--- start SUPPLIED INFORMATION ---
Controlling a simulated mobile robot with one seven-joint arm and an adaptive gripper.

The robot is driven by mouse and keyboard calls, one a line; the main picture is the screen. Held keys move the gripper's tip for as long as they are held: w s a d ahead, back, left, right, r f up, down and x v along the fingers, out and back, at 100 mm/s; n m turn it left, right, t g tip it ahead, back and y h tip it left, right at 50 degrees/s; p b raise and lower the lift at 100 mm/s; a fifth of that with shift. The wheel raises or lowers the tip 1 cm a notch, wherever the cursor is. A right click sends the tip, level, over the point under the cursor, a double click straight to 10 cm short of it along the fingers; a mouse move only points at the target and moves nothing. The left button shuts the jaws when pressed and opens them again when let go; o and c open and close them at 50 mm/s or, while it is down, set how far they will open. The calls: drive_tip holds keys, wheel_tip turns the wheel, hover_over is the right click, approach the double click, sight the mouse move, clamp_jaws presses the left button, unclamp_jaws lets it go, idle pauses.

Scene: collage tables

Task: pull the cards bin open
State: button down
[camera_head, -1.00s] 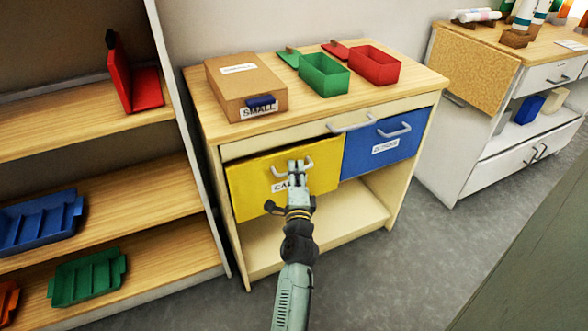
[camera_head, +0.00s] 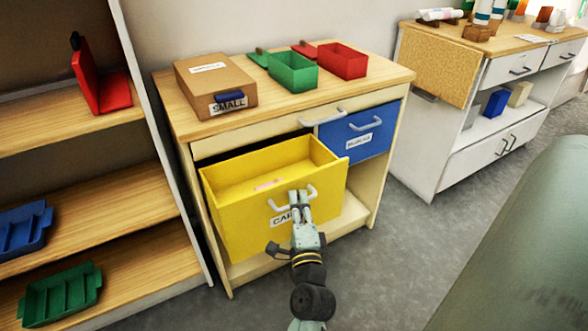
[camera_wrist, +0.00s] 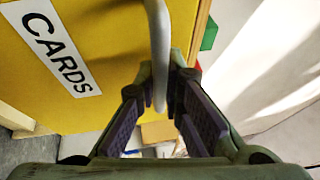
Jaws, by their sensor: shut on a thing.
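The yellow cards bin (camera_head: 232,217) sticks out of the wooden cabinet on the left side, below its top. I can see into it, and a small pinkish item (camera_head: 268,184) lies on its floor. My gripper (camera_head: 299,197) is shut on the bin's grey handle (camera_head: 311,191) at the front. In the wrist view the handle (camera_wrist: 158,40) stands between the fingers (camera_wrist: 160,90), with the CARDS label (camera_wrist: 52,45) beside it. In the head view my gripper hides part of the label.
The blue bin (camera_head: 358,140) to the right is shut. A cardboard box (camera_head: 214,80), a green box (camera_head: 292,72) and a red box (camera_head: 343,60) stand on the cabinet top. A shelf unit (camera_head: 110,191) stands close on the left. Grey floor (camera_head: 390,235) is free in front.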

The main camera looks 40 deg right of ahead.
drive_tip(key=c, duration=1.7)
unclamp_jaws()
--- end SUPPLIED INFORMATION ---
WORK TO BE COMPLETED ▸ Both the line containing "Scene: collage tables" and the line containing "[camera_wrist, +0.00s]" belong in the copy, along with every line between them. Reproduce that stretch exactly, without the pictures.

IN RESPONSE ▸
Scene: collage tables

Task: pull the cards bin open
State: button down
[camera_head, -1.00s] 
[camera_head, +0.00s] 
[camera_wrist, +0.00s] 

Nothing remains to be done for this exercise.